Amelia and Charlotte in the Liberal Arts Classroom
Toni Wall Jaudon
Hendrix College
If, before class, you had asked many of the students in my senior seminar what they thought of Amelia, or the Faithless Briton, they would have likely told you that the best thing about Amelia was that it wasn’t Charlotte Temple. Amelia followed Charlotte on the syllabus, and my students’ responses to it had everything to do with their struggles to read Rowson’s novel. For these students, Charlotte was neither a novel they wanted nor one they knew how to study. It offered, in their assessment, a female protagonist unfit for sympathetic identification and a narrative devoid of craft, and it failed to yield complexity, ambiguity, and meaning when placed under the microscope of their close readings. Amelia, at least, had the virtue of an assertive female protagonist, even if it, like Charlotte, felt unreadable to them.
That my students had difficulty reading Charlotte and Amelia was, in some senses, the pedagogical outcome I intended. They came to these texts as part of a senior seminar on canonicity in c19 American literatures, a seminar I offered in part because I knew my students possessed strategies that would let them read Moby-Dick but not Charlotte or other texts like it. The department in which I teach does an exemplary job of training careful, attentive close readers, but places less emphasis on the historicist and contextualizing modes of reading that have been so important to scholars of the long nineteenth century. Hence my students’ resistance to Charlotte, and, initially, Amelia: both failed to send them on the hunt for hidden meaning that had, for many of them, defined their own developing critical practices. Yet as we talked about why and how scholars had come to study and value texts like Charlotte and Amelia—guided by the now-themselves-canonical arguments for recovery work by Jane Tompkins, Cathy Davidson, and others—my students began to see how they might ask other questions of the literary texts they read, questions that sought to ground interpretations in the places and times in which these works initially appeared. More importantly, they saw that questions about how to read literature are inseparable from our decisions about what is worth reading and why.From this vantage point, Amelia and the “Just Teach One” project fruitfully extended the methodological crisis that Charlotte initially posed. Just as learning to read Charlotte required scholars to develop new interpretive strategies and ask different questions, so Amelia challenged my students to revise the methods that had been devised to deal with Charlotte. In the process, the literary history I had intended to show them—in which expanding the canon meant changing the methods we use to study texts—became an ongoing endeavor in which they, too, could take part.

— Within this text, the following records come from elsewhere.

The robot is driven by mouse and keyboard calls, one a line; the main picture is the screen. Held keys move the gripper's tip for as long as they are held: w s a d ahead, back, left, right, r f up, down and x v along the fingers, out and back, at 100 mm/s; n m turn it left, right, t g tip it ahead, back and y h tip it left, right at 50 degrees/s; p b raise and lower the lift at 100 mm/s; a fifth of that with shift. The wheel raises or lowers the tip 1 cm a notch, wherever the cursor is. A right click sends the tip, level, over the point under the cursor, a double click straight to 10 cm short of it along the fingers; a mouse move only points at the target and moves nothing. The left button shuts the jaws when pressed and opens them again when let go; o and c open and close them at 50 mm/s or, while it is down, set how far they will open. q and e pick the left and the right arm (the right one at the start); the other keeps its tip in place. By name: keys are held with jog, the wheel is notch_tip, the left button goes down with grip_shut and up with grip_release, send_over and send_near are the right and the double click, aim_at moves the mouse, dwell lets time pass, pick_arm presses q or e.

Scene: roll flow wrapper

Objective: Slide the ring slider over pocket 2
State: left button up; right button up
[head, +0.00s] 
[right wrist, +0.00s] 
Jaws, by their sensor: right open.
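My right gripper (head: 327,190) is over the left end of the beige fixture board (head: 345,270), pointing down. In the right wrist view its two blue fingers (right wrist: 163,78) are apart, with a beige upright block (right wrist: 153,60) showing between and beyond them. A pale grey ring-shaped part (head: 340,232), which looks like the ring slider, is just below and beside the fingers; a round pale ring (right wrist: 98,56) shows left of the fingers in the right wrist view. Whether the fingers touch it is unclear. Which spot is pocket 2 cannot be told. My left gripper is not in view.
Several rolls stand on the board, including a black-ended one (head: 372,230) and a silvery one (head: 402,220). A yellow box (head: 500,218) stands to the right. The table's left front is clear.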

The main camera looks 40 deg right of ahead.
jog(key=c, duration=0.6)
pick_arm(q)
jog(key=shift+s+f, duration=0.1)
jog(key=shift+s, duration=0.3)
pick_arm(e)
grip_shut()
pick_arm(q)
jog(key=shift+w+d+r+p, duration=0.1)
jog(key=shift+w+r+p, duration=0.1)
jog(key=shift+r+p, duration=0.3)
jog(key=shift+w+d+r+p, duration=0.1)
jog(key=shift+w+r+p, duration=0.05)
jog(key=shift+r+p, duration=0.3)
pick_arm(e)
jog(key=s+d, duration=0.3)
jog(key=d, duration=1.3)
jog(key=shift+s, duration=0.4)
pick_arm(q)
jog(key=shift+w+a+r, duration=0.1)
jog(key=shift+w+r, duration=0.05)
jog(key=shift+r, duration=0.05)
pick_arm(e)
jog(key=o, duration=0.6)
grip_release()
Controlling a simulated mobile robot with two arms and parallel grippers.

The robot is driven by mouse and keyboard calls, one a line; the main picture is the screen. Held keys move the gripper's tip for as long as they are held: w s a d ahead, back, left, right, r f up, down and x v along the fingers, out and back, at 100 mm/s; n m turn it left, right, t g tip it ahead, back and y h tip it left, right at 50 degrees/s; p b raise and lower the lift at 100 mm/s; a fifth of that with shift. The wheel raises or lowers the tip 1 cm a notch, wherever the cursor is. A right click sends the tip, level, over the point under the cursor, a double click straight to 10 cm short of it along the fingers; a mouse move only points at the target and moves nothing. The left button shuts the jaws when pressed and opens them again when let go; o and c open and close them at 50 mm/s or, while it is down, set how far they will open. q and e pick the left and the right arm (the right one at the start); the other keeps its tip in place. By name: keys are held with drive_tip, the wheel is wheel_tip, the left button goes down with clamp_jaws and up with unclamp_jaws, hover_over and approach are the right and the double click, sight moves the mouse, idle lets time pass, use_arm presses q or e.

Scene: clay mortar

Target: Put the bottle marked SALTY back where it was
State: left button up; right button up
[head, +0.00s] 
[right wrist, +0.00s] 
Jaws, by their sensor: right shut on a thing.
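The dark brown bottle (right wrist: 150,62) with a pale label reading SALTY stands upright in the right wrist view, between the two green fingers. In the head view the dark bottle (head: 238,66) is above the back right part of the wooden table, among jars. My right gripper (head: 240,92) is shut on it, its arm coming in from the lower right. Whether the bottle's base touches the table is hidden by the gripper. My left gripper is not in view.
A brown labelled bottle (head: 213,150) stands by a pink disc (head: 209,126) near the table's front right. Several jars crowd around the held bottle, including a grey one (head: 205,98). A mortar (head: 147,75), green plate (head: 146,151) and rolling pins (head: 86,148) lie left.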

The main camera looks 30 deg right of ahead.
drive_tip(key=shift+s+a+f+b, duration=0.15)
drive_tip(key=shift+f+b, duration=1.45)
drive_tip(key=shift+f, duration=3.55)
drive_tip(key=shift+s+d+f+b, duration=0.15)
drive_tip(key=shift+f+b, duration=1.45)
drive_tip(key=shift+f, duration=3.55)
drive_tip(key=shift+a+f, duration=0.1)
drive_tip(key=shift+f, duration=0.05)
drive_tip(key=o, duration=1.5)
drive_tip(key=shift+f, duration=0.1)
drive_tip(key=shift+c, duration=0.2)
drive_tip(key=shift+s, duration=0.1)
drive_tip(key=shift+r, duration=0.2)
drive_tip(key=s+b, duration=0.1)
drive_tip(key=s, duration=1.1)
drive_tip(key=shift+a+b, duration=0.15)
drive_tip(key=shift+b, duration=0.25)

So how then did we read Amelia? My seminar’s members—all of whom identify as women and none of whom suffer fools lightly—found their way into the text through the agency, however limited, that Amelia affords its title character. They loved that, unlike Charlotte, Amelia responded to her seducer’s abandonment by chasing him across the ocean. Their pleasure in reading was inseparable from the pattern that Theresa Gaul has outlined, where the work of recovery troubles critical narratives that align woman, nation, and a static domestic sphere.[1] Yet in the end my students were most struck by a conclusion they drew from close reading: that Amelia, unlike Charlotte, can be easily read as a text by and for men. (They noted, for instance, that the author’s introduction identifies him as male and that the narrator is at least as interested in Horatio’s moral behavior—lauding him for refusing to cut off the ruined Amelia, for instance—as he is in Amelia’s fatal errors.) What did it mean, my students wondered, that this revision to the seduction story can be taken as male-authored and male-addressed? What happens, they asked, if we see the globetrotting agency Amelia manifests (and then, significantly, loses) as part of a male fantasy about women’s place in national life? The answers they marshaled to these questions had one common thread: that Amelia’s empowerment was in some important respects not her own. To revise Lauren Berlant’s suggestion that sentimentality allows women to “become public on behalf of privacy,”[2] my students saw Amelia as becoming transnational on behalf of a male-identified nation, and in particular, in the service of making its public and private worlds cohere. For my students, then, reading Amelia underscored not only the hemispheric and transatlantic investments of the early American novel, but also the ways in which those investments are complexly shaped by gender. In the process, it gave them a first-hand glimpse of why recovery work matters to how we read today.